> **Exercise brief**
Retype all of the listing exactly, passing over any picture you find.

[BEGIN]

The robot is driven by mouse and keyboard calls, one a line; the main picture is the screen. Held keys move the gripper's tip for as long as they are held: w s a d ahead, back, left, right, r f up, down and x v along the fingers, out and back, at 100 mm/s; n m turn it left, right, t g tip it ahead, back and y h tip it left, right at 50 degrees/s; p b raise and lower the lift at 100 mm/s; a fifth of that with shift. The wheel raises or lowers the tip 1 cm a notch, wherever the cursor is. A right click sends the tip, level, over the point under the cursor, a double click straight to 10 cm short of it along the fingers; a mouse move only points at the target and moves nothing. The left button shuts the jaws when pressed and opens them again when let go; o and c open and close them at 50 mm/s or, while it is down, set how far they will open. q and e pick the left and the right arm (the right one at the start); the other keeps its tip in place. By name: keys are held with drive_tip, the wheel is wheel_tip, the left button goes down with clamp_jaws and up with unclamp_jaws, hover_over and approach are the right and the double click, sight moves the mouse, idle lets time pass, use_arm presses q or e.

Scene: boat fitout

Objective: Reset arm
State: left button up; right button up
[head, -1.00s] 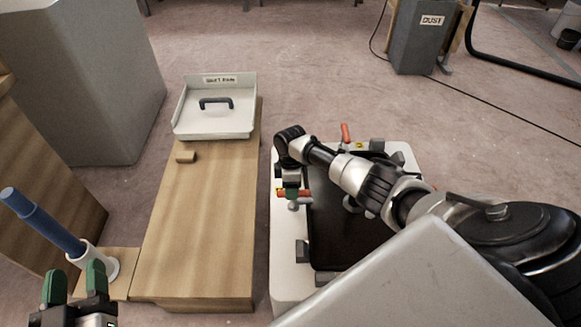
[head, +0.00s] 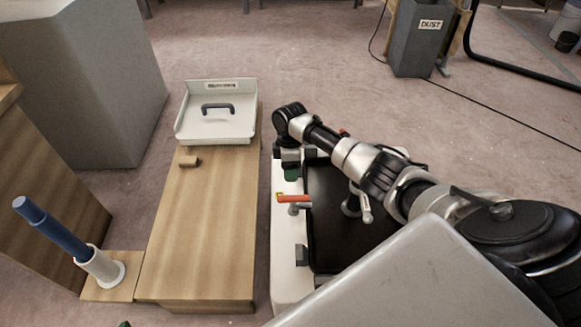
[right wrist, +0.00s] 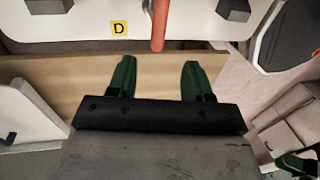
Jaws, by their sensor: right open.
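My right arm reaches in from the right of the head view, across the white frame (head: 287,262) with the black panel (head: 335,205). My right gripper (head: 291,172) points down at the frame's left edge, just beyond a clamp with an orange handle (head: 294,198). In the right wrist view its green fingers (right wrist: 156,78) are apart with nothing between them. An orange handle (right wrist: 159,25) stands just beyond the fingers there. Of my left gripper only a green tip (head: 124,324) shows at the bottom edge of the head view, so its jaws are hidden.
A wooden bench (head: 208,225) left of the frame bears a white tray (head: 215,130) with a dark handle and a small wooden block (head: 190,161). A blue rod (head: 50,228) stands in a white holder (head: 106,268). A grey dust bin (head: 418,45) stands far back.

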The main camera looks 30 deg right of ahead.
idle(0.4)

[END]

> **Expected answer**
The robot is driven by mouse and keyboard calls, one a line; the main picture is the screen. Held keys move the gripper's tip for as long as they are held: w s a d ahead, back, left, right, r f up, down and x v along the fingers, out and back, at 100 mm/s; n m turn it left, right, t g tip it ahead, back and y h tip it left, right at 50 degrees/s; p b raise and lower the lift at 100 mm/s; a fifth of that with shift. The wheel raises or lowers the tip 1 cm a notch, wherever the cursor is. A right click sends the tip, level, over the point under the cursor, a double click straight to 10 cm short of it along the fingers; a mouse move only points at the target and moves nothing. The left button shuts the jaws when pressed and opens them again when let go; o and c open and close them at 50 mm/s or, while it is down, set how far they will open. q and e pick the left and the right arm (the right one at the start); the other keeps its tip in place. By name: keys are held with drive_tip, the wheel is wheel_tip, the left button goes down with clamp_jaws and up with unclamp_jaws, hover_over and approach are the right and the double click, sight moves the mouse, idle lets time pass, use_arm presses q or e.

Scene: boat fitout

Objective: Reset arm
State: left button up; right button up
[head, -1.00s] 
[head, +0.00s] 
[right wrist, +0.00s] 
Jaws, by their sensor: right open.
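My right arm reaches in from the right of the head view, across the white frame (head: 287,262) with the black panel (head: 335,205). My right gripper (head: 291,172) points down at the frame's left edge, just beyond a clamp with an orange handle (head: 294,198). In the right wrist view its green fingers (right wrist: 156,78) are apart with nothing between them. An orange handle (right wrist: 159,25) stands just beyond the fingers there. Of my left gripper only a green tip (head: 124,324) shows at the bottom edge of the head view, so its jaws are hidden.
A wooden bench (head: 208,225) left of the frame bears a white tray (head: 215,130) with a dark handle and a small wooden block (head: 190,161). A blue rod (head: 50,228) stands in a white holder (head: 106,268). A grey dust bin (head: 418,45) stands far back.

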The main camera looks 30 deg right of ahead.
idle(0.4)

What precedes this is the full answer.